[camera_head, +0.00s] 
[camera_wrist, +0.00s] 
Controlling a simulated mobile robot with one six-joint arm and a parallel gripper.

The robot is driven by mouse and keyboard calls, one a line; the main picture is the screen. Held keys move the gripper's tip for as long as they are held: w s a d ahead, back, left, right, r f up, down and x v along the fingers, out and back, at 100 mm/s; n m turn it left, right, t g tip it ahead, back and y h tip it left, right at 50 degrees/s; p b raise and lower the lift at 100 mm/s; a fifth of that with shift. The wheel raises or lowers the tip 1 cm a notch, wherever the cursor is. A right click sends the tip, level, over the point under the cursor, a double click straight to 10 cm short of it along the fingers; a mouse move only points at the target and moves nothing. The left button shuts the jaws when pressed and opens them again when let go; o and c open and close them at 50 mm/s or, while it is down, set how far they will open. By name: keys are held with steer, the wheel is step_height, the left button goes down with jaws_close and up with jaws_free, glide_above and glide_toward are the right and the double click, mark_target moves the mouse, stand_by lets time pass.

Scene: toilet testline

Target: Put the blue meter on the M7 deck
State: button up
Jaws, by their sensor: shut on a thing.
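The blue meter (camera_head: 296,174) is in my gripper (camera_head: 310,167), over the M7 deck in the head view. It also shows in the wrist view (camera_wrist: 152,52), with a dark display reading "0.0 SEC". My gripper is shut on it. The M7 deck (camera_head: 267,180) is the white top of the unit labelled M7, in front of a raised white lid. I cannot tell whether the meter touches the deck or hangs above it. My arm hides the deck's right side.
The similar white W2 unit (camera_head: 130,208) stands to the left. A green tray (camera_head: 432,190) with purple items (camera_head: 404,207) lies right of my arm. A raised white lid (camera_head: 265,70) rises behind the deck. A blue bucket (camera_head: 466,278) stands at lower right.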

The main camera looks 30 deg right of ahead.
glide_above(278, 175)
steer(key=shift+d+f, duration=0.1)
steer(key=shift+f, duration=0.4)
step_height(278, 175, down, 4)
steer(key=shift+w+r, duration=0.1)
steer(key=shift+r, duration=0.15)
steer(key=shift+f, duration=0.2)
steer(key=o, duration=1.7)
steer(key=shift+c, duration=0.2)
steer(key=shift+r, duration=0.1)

═══

> **DIRECTION**: Only the lines running from the line with "The robot is" through the line with "State: button up" should be repeated, exactly and with both ends kept.

> **IN RESPONSE**:
The robot is driven by mouse and keyboard calls, one a line; the main picture is the screen. Held keys move the gripper's tip for as long as they are held: w s a d ahead, back, left, right, r f up, down and x v along the fingers, out and back, at 100 mm/s; n m turn it left, right, t g tip it ahead, back and y h tip it left, right at 50 degrees/s; p b raise and lower the lift at 100 mm/s; a fifth of that with shift. The wheel raises or lowers the tip 1 cm a notch, wherever the cursor is. A right click sends the tip, level, over the point under the cursor, a double click straight to 10 cm short of it along the fingers; a mouse move only points at the target and moves nothing. The left button shuts the jaws when pressed and opens them again when let go; o and c open and close them at 50 mm/s or, while it is down, set how far they will open. By name: keys are held with steer, the wheel is step_height, the left button goes down with jaws_close and up with jaws_free, glide_above and glide_toward are the right and the double click, mark_target moves the mouse, stand_by lets time pass.

Scene: toilet testline

Target: Put the blue meter on the M7 deck
State: button up

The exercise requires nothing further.